--- BEGIN GIVEN INFORMATION ---
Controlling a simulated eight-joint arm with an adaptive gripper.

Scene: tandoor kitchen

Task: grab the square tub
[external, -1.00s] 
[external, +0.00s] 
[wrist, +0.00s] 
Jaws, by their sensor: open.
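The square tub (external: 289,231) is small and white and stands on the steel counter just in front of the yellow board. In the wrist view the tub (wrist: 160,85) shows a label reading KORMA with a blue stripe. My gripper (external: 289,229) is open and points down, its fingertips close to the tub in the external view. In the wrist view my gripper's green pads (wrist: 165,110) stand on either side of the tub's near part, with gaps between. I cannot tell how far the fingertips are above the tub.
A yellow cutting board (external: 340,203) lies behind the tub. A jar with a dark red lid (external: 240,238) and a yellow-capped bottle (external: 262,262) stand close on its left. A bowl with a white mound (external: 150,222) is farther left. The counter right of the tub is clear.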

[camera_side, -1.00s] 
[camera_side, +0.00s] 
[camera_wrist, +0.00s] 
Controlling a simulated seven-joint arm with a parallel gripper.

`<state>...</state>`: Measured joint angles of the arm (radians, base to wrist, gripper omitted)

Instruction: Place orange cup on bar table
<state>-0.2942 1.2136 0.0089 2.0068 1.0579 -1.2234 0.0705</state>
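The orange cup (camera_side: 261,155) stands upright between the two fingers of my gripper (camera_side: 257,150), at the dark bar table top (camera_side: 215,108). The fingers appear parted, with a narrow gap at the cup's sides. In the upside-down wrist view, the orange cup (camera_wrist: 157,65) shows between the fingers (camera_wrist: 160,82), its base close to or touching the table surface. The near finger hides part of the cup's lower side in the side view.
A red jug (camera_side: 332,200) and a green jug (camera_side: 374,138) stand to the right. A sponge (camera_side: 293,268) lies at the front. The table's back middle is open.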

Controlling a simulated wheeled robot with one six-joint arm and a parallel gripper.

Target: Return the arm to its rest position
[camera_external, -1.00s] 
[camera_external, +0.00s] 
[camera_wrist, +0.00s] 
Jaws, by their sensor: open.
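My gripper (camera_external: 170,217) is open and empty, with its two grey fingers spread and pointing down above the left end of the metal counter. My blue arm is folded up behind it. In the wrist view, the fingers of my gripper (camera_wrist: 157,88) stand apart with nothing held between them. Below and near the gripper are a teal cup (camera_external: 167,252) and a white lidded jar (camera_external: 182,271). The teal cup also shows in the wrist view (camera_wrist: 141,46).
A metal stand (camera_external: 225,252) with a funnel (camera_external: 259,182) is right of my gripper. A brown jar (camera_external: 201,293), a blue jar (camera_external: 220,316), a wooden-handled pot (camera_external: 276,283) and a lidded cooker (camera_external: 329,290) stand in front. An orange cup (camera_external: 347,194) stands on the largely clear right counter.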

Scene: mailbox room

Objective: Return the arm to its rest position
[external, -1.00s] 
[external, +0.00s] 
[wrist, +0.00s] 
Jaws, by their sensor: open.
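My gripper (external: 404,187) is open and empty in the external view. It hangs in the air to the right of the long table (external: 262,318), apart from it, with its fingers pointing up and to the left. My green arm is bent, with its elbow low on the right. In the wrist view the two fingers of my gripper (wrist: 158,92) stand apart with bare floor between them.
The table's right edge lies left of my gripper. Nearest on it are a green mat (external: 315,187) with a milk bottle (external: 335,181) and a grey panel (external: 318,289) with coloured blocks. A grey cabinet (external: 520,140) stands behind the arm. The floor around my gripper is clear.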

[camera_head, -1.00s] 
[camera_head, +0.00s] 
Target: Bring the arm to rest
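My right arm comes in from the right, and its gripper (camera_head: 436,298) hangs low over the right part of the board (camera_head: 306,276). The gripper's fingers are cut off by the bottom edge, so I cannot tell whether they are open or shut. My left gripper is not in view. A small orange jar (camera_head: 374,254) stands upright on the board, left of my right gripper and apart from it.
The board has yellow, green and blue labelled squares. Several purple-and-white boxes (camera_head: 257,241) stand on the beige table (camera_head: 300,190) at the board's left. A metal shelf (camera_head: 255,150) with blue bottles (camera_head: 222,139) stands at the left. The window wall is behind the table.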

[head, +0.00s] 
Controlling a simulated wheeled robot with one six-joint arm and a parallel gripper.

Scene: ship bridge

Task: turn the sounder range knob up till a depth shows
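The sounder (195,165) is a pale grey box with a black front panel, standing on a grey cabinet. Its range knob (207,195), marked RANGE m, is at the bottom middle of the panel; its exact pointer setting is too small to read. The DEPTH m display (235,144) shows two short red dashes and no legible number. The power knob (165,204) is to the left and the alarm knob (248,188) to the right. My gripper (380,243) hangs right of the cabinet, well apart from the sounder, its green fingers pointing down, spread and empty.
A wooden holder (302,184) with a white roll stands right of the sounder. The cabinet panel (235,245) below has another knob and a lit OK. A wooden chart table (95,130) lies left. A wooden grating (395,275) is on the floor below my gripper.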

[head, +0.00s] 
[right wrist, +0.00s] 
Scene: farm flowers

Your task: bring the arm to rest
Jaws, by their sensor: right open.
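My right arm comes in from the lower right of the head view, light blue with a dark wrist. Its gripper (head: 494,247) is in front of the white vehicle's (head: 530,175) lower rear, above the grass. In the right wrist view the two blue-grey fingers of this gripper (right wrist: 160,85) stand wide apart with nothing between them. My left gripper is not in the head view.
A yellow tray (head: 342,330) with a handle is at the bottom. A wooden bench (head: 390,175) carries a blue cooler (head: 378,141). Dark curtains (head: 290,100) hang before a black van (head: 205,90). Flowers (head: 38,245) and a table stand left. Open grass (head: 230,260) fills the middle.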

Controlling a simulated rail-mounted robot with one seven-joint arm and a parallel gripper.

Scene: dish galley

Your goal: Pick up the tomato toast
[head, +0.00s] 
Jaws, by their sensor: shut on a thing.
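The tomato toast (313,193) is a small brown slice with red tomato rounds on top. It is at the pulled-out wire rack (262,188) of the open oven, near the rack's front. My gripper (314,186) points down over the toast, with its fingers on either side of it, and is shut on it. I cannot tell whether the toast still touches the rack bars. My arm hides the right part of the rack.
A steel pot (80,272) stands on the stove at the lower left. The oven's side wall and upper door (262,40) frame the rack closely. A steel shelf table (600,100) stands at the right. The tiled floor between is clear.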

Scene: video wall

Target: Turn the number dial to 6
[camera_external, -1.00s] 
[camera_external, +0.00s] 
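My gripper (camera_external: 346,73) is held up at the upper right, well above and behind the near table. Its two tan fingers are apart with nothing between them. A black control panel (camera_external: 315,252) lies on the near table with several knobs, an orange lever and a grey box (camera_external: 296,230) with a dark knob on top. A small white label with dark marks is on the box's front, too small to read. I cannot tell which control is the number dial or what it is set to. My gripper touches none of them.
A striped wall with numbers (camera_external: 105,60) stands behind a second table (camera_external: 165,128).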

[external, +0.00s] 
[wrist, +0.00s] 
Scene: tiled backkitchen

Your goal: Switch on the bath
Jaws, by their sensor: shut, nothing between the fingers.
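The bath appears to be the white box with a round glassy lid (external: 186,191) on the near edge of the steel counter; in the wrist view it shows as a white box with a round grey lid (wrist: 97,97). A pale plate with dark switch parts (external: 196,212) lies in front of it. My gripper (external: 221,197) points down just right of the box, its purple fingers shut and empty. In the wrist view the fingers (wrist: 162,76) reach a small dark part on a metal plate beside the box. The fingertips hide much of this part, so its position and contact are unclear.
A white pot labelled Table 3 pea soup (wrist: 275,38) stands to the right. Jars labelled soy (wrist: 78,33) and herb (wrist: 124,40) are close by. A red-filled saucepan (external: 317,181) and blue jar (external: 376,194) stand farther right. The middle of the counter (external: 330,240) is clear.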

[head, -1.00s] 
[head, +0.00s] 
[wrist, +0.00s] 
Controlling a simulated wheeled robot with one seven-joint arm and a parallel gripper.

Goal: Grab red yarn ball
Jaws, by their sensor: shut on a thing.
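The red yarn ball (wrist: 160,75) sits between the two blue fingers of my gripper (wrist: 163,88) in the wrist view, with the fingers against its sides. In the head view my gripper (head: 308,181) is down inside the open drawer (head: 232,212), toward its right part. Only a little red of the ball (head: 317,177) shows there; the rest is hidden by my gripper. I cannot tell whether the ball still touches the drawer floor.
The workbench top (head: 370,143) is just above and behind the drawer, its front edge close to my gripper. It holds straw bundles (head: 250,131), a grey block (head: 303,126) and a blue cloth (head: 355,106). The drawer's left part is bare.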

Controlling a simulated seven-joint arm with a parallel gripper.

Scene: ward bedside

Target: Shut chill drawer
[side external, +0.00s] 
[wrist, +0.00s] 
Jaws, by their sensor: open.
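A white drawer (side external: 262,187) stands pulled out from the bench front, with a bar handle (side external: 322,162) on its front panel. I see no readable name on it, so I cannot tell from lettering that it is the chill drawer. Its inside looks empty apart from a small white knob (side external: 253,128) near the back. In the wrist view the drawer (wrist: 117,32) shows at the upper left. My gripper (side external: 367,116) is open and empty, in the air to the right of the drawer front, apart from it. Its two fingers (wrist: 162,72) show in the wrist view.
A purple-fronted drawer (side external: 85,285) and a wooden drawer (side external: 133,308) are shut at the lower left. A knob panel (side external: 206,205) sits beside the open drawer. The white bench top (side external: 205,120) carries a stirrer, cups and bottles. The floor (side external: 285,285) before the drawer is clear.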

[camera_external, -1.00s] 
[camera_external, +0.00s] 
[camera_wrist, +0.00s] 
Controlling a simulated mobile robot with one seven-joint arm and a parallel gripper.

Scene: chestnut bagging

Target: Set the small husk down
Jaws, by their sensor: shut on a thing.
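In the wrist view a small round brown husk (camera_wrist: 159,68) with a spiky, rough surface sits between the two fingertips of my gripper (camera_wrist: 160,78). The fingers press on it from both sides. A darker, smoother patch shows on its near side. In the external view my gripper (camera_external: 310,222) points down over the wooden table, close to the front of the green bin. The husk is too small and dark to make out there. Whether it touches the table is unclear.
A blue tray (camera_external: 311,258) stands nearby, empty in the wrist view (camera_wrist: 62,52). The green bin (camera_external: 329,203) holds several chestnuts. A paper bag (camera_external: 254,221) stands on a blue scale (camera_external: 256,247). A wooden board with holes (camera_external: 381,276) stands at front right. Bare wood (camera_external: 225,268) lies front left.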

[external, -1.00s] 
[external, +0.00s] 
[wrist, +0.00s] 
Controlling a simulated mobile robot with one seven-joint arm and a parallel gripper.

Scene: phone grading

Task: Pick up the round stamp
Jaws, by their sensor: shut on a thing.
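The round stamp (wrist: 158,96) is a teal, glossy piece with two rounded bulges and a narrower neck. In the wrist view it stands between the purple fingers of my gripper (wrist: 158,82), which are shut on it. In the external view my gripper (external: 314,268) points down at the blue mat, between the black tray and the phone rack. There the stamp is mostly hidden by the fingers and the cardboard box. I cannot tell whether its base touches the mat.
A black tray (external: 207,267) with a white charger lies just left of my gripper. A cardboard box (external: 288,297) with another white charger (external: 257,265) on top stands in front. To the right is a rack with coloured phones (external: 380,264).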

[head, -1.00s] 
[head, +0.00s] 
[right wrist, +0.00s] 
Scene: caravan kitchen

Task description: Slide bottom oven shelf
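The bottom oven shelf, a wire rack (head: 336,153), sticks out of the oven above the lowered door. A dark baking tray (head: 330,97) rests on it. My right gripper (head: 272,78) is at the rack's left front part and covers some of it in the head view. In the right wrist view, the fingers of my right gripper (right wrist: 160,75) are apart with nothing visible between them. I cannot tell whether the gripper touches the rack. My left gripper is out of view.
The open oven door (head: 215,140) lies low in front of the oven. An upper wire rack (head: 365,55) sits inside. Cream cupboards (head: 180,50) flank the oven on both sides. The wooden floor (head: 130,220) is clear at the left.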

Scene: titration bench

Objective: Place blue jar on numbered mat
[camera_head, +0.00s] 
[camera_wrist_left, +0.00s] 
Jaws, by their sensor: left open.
--- END GIVEN INFORMATION ---
GOAL: Reproduce the lines of the entries above exactly, but only from the line containing "Scene: titration bench" through the final line.

CORRECT ANSWER:
Scene: titration bench

Objective: Place blue jar on numbered mat
[camera_head, +0.00s] 
[camera_wrist_left, +0.00s] 
Jaws, by their sensor: left open.

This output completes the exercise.